Throughout the player’s time in the dungeon, the touch screen is used to manage the inventory and skill shortcuts, view the dungeon’s map, and check the adventurer’s stats. While the map function works fairly well, and managing skills is easy and efficient, the item screen delivers a huge blow to the game’s already-questionable flow. Flipping through a poorly-designed inventory to use items is tedious, and requires concentration on the bottom screen, taking the player away from the action since the game can't be paused without closing the DS. Staying in the action is key to enjoying Anonymous Notes, so anything the game does to pull players out of it does far more harm than any possible good.

Strong Points: Classic dungeon crawling goodness; interesting skill-collecting mechanic
Weak Points: Lack of a leveling system; poor controls; no saving mid-dungeon; repetitive…everything
Moral Warnings: Fairytale magic and possession; one revealing outfit; mild violence
Between each of these dungeons, players find themselves waiting outside of the Abyss Gate with Helen, the gate’s guard and the player’s personal storage container. She can also save the game from the gate, though not during the dungeon. Helen holds short conversations with Raid and Rita, sometimes revealing helping tips and sage advice, and other times sprinkling humor on the otherwise bland and stereotypical story.
In keeping with the trend of under-realization of the rest of the game, the combat is shallow and repetitive. Players can wield swords, bows, axes, lances, and staves, and utilize skills and magical spells to take out the ravenous enemies. Attacking boils down to tapping “A” rapidly until enemies die or get knocked too far away to hit. Magic adds a little variety, but long charge times and imprecise aiming controls severely dampen its potential.

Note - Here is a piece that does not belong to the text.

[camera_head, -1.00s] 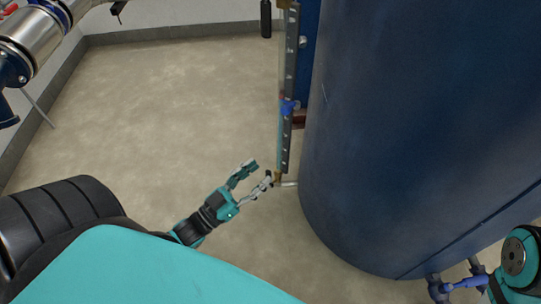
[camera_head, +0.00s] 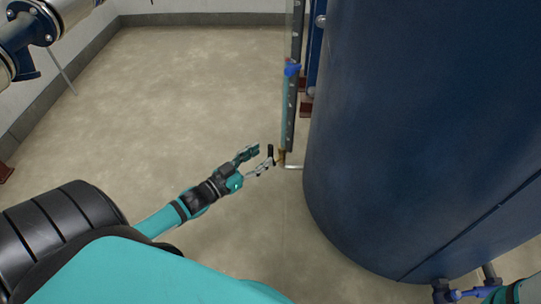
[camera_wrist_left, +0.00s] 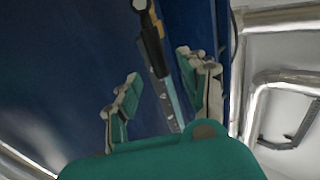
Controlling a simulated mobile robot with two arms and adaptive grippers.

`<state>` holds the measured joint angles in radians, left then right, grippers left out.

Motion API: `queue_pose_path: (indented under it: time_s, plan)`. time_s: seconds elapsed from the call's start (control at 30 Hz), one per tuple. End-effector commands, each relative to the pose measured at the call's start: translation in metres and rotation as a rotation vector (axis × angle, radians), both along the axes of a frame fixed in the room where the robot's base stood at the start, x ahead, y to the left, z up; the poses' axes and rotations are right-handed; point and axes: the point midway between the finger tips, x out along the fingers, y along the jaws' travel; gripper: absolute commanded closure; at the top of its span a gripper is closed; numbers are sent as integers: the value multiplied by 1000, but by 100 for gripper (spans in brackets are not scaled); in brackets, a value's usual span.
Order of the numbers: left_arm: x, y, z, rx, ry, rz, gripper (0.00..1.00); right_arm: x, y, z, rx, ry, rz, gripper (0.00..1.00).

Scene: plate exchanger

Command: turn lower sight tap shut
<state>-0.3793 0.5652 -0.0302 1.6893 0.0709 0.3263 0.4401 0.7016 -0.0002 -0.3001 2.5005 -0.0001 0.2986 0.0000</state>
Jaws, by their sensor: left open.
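The lower sight tap (camera_head: 282,157) is a small brass fitting at the foot of the sight glass (camera_head: 290,105), with a black lever (camera_head: 270,154) on its left side. My left gripper (camera_head: 258,160) is open just left of the lever, its fingertips pointing at it. In the left wrist view the black lever (camera_wrist_left: 151,42) appears beyond the open fingers (camera_wrist_left: 160,76), roughly in line with the gap between them. Whether a finger touches it I cannot tell. My right gripper is out of view.
A large dark blue tank (camera_head: 410,130) stands right of the sight glass, joined to the tap by a short pipe (camera_head: 294,167). A blue-handled valve (camera_head: 462,293) is at the tank's foot. Flanged piping (camera_head: 45,30) is at upper left. The floor (camera_head: 180,100) left is clear.

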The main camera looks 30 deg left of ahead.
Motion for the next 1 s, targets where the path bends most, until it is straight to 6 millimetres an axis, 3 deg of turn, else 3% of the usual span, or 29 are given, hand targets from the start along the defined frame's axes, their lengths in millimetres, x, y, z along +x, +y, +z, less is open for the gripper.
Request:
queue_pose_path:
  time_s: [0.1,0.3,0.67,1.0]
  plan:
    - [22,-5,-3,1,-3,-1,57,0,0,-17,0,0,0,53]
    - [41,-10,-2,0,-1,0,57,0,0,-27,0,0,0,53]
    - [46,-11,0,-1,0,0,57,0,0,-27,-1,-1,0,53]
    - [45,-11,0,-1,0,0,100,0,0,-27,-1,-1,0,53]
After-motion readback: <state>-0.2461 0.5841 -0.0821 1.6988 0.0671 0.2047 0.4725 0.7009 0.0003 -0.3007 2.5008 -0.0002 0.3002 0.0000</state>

To collect all of the magical spells and skills in the game, players use the one skill they start with: Soul Capture. As the name implies, using it on weakened enemies captures their “souls,” causing one of several effects. Sometimes it heals the player, other times it poisons or curses the player, and still other times it vanishes in a puff of smoke and glitter. With some luck, however, the soul teaches the player one of the many skills and magical spells available in the game. Utilizing Soul Capture is imperative to succeeding in Anonymous Notes, so it’s a shame that it takes up one of the three usable skill slots, leaving only two for players’ favorite magical spells and weapon skills.

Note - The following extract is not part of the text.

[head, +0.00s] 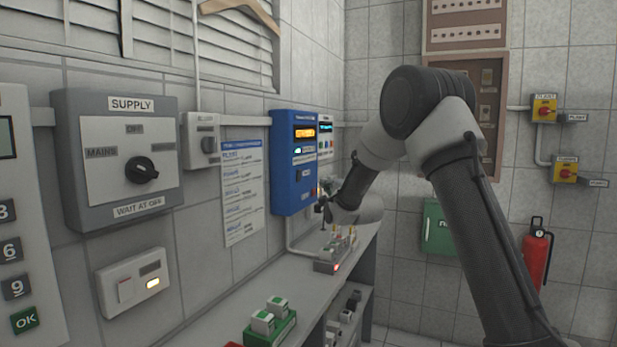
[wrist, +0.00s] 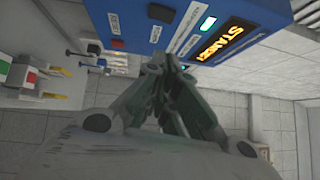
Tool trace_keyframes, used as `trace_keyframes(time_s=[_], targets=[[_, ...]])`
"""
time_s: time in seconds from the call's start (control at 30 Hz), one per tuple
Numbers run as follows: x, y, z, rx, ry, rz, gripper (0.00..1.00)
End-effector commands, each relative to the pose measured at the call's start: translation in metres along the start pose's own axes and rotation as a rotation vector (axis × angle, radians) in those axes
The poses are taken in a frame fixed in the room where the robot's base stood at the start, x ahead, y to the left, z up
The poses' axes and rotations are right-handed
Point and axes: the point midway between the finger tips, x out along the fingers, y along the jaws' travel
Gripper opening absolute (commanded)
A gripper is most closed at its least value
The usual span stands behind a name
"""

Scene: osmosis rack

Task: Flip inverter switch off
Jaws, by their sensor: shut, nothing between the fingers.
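The blue inverter box (head: 284,172) hangs on the left wall, with an amber lit display and a green light. It fills the top of the wrist view (wrist: 190,45), tilted, with the display, a green light and labels; the display seems to read standby. A small dark switch-like part (head: 306,174) shows on its lower front; its position is too small to tell. My gripper (head: 322,206) is beside the lower right of the box. In the wrist view my gripper (wrist: 168,62) is shut and empty, fingertips close to the box face; contact cannot be told.
A grey supply switch box (head: 160,200) and a paper list (head: 242,190) are on the wall to the left. A bench (head: 215,310) below bears a small unit with a red light (head: 330,266) and a green block holder (head: 270,333). A fire extinguisher (head: 537,255) hangs at right.

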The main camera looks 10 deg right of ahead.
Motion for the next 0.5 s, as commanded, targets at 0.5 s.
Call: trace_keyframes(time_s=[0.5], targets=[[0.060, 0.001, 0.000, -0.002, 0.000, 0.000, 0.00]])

The biggest hole in the combat formula is also one of the biggest failings in the entire game: there is no leveling system. No matter how much players fight, or how many enemies they kill, they are only as strong as their armor and weapons. This severely hurts the dungeon-crawling formula: grinding to surpass high-level dungeons boils down to killing enemies and hoping that a powerful weapon falls from the sky.

Higher is better
(10/10 is perfect)
Game Score - 62%
Gameplay - 12/20
Graphics - 6/10
Sound - 6/10
Stability - 4/5
Controls - 3/5
Morality Score - 75%
Violence - 6.5/10
Language - 8.5/10
Sexual Content - 8.5/10
Occult/Supernatural - 4/10
Cultural/Moral/Ethical - 10/10
Fortunately, these two games share one very interesting mechanic: both games rely on the same save files. So, if a player gets phenomenally far through Raid’s story in Chapter 1 and hits a snag on a hard boss, the same save file can be loaded into Chapter 2, and the player can slaughter with an over-powered Rita while searching for improved armor, items, and magic. The shake-up helps make the lack of leveling a little more tolerable, but it’s more of a bandage on the wound than a full treatment.
Anonymous Notes utilizes a very basic anime art style: it’s not exactly breathtaking, but it is fairly enjoyable. The sound quality is along the same lines: the typical “grunts” and “groans” associated with swinging weapons or getting hit, and a stereotypical adventurous tune to add some background noise. Neither elements take anything away from the game, but they also don’t add anything to the experience.
In typical Japanese style, Helen wears slightly revealing clothing, though Rita and Raid are both appropriately dressed. As mentioned before, magic is used as a main combat element for both players and enemies, though beating them to death is a more effective combat option, and Soul Capture utilizes possession to both hinder the player through weakening curses and help the player through health-regeneration.
For all of its faults and failings, Anonymous Notes has one really good thing going for it: it’s cheap. At $2.00 a pop, its easily worth the mild distraction each game provides. Even though it's a stripped-down version of a mildly-received game, you get what you paid for: a quick game to keep you slightly entertained until the next big title comes out.